In “declaratory theory” terms, Taiwan is as much a “state” if the US turned its back on it and said to China “help yourself - we always knew Taiwan was just a rebel province, and really belongs to you”, as if the US told China “we will defend Taiwan against you to the last drop of blood”. Yet practically, the two situations could not be more different. At least, that’s my opinion.
OK, that’s what I thought you were thinking. But that doesn’t preclude it from being a state, just because it’s the only state.
Right now, it doesn’t even satisfy the definition of having a defined population and territory. Both are in flux. You cannot draw the boundaries of “The Islamic State” and have those hold true for even few months.

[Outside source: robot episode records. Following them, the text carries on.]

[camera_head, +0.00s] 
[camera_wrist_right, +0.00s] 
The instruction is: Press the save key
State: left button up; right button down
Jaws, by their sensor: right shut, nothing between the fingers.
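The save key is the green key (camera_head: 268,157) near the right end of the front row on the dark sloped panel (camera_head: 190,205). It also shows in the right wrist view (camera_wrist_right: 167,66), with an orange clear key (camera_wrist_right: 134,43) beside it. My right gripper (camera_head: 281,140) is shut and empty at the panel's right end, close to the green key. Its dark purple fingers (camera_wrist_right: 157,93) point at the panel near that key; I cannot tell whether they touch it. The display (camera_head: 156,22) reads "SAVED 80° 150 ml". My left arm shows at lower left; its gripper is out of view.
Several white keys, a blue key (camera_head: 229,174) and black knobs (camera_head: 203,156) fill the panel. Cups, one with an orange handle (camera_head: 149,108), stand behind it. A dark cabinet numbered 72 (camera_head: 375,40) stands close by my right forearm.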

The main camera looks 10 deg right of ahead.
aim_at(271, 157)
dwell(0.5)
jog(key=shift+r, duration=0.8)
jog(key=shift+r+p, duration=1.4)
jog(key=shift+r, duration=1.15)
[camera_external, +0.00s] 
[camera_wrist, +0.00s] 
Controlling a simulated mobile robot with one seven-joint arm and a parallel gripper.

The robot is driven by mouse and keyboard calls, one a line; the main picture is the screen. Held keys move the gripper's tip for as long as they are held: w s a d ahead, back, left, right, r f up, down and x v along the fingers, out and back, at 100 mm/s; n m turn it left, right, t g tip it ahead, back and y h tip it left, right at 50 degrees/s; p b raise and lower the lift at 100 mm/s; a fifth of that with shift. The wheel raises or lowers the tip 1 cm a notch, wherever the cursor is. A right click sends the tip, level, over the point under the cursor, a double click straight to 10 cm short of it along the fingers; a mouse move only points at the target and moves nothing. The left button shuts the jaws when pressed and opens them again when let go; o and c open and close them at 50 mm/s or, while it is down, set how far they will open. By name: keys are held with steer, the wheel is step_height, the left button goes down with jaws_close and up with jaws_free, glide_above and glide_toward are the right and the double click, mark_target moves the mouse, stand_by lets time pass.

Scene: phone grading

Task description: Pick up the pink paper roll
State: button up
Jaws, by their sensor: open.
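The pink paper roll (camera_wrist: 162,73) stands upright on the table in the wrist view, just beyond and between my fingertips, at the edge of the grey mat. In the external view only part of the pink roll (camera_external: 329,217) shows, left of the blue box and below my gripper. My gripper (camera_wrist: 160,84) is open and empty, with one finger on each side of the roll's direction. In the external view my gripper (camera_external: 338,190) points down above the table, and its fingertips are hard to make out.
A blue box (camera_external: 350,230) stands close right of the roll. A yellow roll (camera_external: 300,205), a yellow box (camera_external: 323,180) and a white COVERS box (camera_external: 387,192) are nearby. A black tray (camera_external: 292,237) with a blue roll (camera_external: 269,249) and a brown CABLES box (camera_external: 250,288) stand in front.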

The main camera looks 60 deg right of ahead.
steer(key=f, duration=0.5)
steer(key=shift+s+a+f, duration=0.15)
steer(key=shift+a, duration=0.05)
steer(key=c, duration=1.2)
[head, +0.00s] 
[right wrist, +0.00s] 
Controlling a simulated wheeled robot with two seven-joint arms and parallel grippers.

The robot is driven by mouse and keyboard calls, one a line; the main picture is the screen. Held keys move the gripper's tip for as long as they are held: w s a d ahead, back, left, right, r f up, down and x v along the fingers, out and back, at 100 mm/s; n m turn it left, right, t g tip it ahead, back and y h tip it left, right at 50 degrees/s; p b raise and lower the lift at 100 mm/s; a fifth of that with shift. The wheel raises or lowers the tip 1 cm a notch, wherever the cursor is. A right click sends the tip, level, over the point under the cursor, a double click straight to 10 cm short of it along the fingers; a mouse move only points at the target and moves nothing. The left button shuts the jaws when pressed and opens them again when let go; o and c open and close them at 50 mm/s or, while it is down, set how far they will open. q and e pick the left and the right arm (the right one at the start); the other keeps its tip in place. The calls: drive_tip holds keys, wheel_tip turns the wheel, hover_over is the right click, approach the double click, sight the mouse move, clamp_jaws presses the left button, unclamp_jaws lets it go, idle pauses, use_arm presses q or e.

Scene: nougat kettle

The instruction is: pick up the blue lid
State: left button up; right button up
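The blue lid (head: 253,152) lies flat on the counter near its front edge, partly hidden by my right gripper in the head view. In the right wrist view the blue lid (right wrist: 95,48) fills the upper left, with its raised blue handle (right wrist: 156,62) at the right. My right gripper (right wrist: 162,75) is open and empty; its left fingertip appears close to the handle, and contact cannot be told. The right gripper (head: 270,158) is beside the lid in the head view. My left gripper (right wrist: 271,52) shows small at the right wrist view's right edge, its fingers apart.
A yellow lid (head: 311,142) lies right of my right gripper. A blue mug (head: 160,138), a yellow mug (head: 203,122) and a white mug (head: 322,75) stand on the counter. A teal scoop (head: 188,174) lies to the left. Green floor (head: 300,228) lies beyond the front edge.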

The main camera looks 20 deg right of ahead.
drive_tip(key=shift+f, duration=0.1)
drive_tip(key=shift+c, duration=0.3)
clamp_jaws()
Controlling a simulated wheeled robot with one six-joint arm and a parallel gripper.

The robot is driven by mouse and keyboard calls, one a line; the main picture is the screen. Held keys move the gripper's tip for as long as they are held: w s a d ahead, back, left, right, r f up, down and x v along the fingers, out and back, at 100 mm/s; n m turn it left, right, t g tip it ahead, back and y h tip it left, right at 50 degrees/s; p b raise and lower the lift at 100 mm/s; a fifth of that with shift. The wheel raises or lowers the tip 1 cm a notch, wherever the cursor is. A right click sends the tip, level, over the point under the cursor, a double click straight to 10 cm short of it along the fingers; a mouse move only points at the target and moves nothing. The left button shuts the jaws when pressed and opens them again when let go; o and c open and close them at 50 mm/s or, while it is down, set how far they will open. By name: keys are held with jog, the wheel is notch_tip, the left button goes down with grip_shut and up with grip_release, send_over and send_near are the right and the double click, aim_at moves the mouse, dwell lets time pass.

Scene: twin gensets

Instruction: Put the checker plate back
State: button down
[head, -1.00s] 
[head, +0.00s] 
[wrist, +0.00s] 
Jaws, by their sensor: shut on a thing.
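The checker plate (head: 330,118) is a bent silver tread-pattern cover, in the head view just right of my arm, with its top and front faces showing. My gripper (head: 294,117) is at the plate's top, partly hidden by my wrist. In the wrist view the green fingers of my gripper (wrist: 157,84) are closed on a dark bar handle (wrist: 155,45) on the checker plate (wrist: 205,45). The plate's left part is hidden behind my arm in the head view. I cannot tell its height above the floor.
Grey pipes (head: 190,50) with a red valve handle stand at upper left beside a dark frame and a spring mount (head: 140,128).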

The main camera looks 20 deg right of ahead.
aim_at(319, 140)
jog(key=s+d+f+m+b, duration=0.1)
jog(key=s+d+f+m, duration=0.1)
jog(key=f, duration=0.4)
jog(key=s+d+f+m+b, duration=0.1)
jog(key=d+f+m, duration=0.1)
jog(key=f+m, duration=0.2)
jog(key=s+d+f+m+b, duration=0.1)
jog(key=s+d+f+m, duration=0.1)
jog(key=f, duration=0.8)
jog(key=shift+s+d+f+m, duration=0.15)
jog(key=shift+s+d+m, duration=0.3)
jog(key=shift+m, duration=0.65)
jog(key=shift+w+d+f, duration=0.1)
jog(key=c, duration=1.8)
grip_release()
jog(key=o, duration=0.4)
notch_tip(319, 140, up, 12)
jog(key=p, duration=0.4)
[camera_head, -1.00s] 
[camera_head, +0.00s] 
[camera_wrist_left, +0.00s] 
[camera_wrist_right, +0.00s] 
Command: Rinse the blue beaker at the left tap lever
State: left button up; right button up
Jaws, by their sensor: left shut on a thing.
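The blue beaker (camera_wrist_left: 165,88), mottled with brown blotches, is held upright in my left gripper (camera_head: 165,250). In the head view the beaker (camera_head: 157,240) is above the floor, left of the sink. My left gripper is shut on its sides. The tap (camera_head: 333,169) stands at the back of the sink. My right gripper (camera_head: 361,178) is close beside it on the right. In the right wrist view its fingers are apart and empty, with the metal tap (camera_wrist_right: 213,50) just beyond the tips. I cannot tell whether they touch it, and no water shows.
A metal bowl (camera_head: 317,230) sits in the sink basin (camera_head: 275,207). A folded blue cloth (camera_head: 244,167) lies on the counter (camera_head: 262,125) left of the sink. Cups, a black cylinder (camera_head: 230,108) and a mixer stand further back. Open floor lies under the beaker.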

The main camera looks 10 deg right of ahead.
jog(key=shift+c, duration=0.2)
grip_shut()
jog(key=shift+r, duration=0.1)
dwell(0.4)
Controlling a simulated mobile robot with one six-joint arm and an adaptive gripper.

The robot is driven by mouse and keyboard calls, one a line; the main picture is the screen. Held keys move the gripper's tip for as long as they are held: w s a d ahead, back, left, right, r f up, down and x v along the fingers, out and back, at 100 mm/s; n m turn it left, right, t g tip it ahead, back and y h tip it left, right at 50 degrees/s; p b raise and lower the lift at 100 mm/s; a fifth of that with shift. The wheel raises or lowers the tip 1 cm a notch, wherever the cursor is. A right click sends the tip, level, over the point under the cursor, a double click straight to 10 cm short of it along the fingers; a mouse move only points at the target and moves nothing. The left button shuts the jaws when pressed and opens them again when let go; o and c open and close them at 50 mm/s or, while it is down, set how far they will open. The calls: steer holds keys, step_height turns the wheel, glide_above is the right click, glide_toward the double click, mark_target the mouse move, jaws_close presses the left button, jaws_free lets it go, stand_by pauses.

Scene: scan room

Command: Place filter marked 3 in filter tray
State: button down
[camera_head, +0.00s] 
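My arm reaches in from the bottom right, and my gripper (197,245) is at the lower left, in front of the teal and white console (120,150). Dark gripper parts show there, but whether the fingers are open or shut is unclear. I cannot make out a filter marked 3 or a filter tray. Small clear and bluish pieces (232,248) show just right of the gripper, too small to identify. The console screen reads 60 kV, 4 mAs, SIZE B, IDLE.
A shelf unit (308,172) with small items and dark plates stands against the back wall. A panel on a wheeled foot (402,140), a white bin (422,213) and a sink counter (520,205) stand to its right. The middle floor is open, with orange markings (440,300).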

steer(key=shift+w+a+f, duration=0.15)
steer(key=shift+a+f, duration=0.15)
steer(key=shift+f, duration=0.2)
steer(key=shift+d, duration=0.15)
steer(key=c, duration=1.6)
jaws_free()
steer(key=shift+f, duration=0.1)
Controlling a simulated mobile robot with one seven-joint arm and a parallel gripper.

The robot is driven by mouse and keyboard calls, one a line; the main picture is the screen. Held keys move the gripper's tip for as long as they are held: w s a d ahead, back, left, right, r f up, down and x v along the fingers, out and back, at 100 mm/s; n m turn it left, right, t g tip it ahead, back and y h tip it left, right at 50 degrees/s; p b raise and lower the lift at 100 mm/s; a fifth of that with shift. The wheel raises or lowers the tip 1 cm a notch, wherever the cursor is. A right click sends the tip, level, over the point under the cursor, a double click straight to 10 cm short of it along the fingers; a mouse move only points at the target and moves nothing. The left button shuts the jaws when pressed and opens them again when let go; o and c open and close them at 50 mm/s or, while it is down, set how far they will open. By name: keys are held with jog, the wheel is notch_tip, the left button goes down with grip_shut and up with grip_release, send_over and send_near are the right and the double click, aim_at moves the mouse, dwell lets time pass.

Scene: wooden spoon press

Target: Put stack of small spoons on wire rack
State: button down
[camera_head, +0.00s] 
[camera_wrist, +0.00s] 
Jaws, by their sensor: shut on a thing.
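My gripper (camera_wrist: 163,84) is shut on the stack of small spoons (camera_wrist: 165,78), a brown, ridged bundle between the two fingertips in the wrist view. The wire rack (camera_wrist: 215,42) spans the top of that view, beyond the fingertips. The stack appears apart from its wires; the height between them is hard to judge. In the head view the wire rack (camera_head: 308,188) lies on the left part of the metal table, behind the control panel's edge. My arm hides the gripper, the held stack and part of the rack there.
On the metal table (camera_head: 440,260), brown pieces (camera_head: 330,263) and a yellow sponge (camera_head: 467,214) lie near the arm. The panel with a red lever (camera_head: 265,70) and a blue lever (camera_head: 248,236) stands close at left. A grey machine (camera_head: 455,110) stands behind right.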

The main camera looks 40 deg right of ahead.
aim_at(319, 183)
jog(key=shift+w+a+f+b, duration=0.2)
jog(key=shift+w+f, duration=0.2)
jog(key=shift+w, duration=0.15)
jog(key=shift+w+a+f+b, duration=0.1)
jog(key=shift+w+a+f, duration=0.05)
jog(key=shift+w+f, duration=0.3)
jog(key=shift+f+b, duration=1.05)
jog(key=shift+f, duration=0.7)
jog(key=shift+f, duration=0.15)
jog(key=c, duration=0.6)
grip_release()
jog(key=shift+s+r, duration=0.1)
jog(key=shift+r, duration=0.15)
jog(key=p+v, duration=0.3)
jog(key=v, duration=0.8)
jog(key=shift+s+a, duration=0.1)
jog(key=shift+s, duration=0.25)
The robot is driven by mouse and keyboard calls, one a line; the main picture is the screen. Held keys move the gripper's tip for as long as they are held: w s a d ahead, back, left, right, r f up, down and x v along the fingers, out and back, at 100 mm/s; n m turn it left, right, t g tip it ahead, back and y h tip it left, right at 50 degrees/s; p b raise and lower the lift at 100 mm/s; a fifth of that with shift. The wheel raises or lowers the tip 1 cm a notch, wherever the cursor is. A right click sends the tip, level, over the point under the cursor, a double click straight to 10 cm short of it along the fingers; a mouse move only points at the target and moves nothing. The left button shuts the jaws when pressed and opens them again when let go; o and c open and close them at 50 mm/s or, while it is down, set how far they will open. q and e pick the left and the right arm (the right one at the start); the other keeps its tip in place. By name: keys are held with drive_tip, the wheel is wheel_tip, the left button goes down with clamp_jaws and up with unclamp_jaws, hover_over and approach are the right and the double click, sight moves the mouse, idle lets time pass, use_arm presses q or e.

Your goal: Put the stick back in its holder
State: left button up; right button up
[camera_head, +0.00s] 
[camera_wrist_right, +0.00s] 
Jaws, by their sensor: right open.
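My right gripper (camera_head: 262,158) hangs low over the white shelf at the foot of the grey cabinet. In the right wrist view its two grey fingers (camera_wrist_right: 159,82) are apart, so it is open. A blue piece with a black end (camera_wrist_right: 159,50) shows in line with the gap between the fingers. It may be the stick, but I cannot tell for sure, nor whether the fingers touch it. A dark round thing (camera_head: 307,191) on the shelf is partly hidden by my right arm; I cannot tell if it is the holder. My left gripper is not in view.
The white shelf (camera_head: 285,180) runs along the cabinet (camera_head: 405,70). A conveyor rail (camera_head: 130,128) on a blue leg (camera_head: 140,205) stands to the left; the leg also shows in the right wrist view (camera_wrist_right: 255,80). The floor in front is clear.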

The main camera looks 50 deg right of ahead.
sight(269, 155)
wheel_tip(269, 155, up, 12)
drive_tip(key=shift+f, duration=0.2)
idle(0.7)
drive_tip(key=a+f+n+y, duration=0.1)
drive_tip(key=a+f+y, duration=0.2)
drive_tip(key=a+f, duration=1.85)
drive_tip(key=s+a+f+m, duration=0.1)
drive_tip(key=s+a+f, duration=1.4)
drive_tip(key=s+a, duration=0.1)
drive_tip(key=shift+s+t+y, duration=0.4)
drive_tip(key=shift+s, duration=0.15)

They are a rebel group that is trying to establish a state, but has not succeeded.
While I agree that it hasn’t got a defined population or territory, I disagree that it would satisfy the Montevideo Convention if it did - because it lacks the capacity (because it lacks any interest in) entering into relations with “other states”. How can it enter into “relations” if it doesn’t recognize the legitimacy of state-hood as such?
An apocalyptic, universal revolutionary group (unless it changes goals, which of course is totally possible) simply isn’t “trying to establish a state” among other states.
Even so, I still contend that calling something a “state” is meaningless unless it is recognized as such by other states - in that only other states have the ability to define what a “state” is.
Thus, even assuming it met all of the Montevideo Convention criteria - which we both agree, ISIS currently doesn’t - it still would not be, in any meaningful sense, a “state” without recognition - which is unlikely to be forthcomming (again, unless its goals change).
I’d just like to point out that even Wikipedia – Wikipedia!! – doesn’t recognize the Islamic State, because Raqqa is still described as being a city in Syria.